*What the exercise asks*
Write out nothing but the lines from the first line of the entries below through the line with "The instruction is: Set"; no pictures go in.

*Source data*
------------------------------------------------------------
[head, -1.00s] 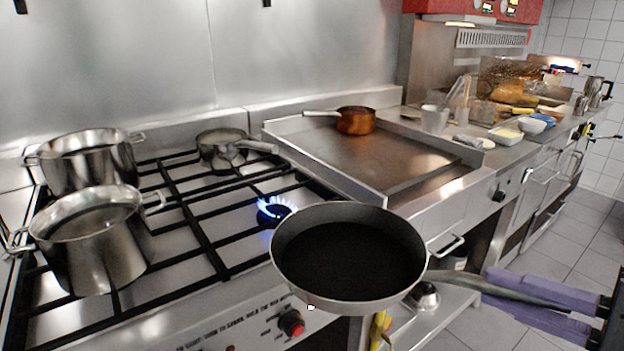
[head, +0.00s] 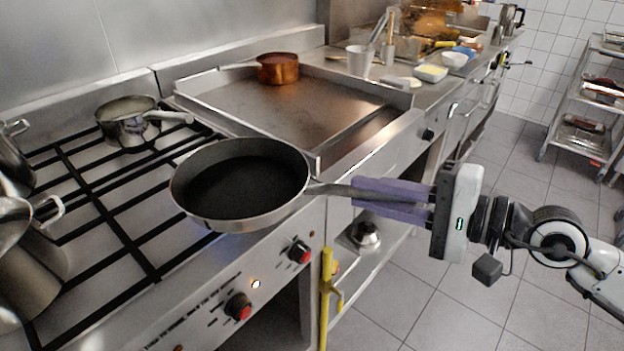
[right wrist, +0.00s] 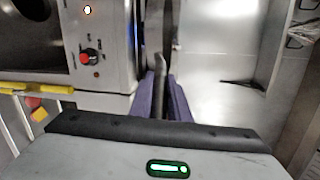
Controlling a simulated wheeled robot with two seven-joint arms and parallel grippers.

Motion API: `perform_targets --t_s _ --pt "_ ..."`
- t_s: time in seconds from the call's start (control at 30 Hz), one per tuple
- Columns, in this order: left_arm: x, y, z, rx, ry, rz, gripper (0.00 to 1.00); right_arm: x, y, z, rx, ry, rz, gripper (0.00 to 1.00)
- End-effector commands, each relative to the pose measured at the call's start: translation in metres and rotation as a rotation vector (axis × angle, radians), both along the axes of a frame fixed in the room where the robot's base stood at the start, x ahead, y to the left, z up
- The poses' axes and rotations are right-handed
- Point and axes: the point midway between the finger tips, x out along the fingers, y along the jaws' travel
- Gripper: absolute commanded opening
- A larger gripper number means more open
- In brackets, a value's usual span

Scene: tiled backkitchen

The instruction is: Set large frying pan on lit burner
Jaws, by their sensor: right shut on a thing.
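The large frying pan (head: 243,187) is dark inside with a grey metal rim, held roughly level above the front right part of the stove. My right gripper (head: 372,195) is shut on its handle, which also shows between the purple fingers in the right wrist view (right wrist: 160,90). The stove grate (head: 112,222) lies below and left of the pan. The lit burner's flame is hidden behind the pan in the head view; only a faint blue glow shows by the pan's lower edge. I cannot tell whether the pan touches the grate. My left gripper is not in view.
A small saucepan (head: 130,122) stands on the back of the grate. Steel pots (head: 30,255) stand at the left. A flat griddle (head: 300,108) with a copper pan (head: 278,68) is at the right. Red-marked knobs (head: 238,306) line the stove front.

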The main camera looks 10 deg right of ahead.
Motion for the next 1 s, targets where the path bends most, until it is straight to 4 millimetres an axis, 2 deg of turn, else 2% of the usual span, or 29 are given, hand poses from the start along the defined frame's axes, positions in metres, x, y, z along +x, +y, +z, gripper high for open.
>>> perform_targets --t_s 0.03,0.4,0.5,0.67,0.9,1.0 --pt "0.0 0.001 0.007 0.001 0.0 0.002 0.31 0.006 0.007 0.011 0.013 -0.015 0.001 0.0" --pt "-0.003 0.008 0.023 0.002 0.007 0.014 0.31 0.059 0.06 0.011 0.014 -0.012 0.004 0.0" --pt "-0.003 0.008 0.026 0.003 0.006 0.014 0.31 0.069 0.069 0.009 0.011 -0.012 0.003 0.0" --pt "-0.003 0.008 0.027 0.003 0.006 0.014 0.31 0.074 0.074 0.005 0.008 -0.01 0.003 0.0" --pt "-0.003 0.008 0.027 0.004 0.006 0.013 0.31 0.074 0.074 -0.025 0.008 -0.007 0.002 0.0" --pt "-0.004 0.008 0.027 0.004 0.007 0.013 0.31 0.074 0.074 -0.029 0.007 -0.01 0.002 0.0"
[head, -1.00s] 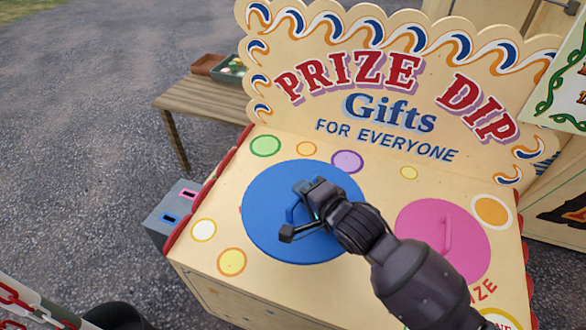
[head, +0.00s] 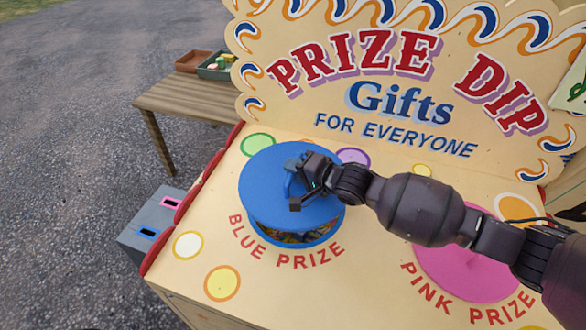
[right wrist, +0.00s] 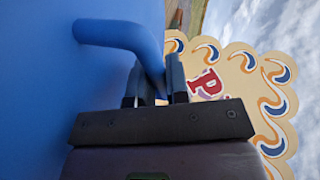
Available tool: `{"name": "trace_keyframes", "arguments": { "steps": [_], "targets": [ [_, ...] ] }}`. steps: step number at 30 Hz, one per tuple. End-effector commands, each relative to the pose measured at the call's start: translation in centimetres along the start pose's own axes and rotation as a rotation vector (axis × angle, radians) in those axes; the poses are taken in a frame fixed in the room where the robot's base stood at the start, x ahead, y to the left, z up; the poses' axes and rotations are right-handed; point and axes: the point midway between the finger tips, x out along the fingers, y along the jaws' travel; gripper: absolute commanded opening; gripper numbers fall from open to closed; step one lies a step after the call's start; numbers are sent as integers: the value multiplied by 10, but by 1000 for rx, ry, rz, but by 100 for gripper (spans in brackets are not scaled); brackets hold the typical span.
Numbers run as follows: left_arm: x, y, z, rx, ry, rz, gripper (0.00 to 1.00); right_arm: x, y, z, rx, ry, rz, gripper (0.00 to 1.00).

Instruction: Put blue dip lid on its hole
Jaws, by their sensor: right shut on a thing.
------------------------------------------------------------
*Task answer*
[head, -1.00s] 
[head, +0.00s] 
[right wrist, +0.00s] 
Controlling a simulated wheeled robot with two seven-joint arms and parallel grippers.

Motion API: `perform_targets --t_s _ --pt "_ ..."`
- t_s: time in seconds from the call's start (control at 30 Hz), one per tuple
- Columns, in this order: left_arm: x, y, z, rx, ry, rz, gripper (0.00 to 1.00); right_arm: x, y, z, rx, ry, rz, gripper (0.00 to 1.00)
- End-effector commands, each relative to the pose measured at the call's start: translation in metres and rotation as a rotation vector (axis × angle, radians), both along the axes of a frame fixed in the room where the robot's base stood at the start, x ahead, y to the left, z up
- The poses' axes and rotations are right-handed
- Point and axes: the point midway between the finger tips, x out along the fingers, y along the jaws' travel
- Gripper: absolute commanded opening
- A larger gripper number means more open
- In brackets, a value's usual span

Scene: tiled backkitchen

The instruction is: Set large frying pan on lit burner

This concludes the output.